Emit the line that holds "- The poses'" and all lines following it through the end of the data, verbatim, and nothing else.
Start Data lines
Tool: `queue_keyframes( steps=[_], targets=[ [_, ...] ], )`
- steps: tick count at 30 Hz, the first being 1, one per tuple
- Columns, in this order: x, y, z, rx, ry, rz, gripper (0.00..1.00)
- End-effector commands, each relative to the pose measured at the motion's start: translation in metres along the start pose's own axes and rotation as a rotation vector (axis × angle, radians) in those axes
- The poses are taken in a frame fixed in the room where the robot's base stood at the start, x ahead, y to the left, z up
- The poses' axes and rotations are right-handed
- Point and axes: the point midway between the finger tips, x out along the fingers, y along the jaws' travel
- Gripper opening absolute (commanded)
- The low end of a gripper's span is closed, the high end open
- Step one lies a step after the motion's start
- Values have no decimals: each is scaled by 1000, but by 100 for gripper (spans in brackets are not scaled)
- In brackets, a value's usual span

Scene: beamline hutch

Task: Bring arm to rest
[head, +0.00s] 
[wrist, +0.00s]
End Data lines
> [Solution to this task]
- The poses' axes and rotations are right-handed
- Point and axes: the point midway between the finger tips, x out along the fingers, y along the jaws' travel
- Gripper opening absolute (commanded)
- The low end of a gripper's span is closed, the high end open
- Step one lies a step after the motion's start
- Values have no decimals: each is scaled by 1000, but by 100 for gripper (spans in brackets are not scaled)
- In brackets, a value's usual span

Scene: beamline hutch

Task: Bring arm to rest
[head, +0.00s] 
[wrist, +0.00s]

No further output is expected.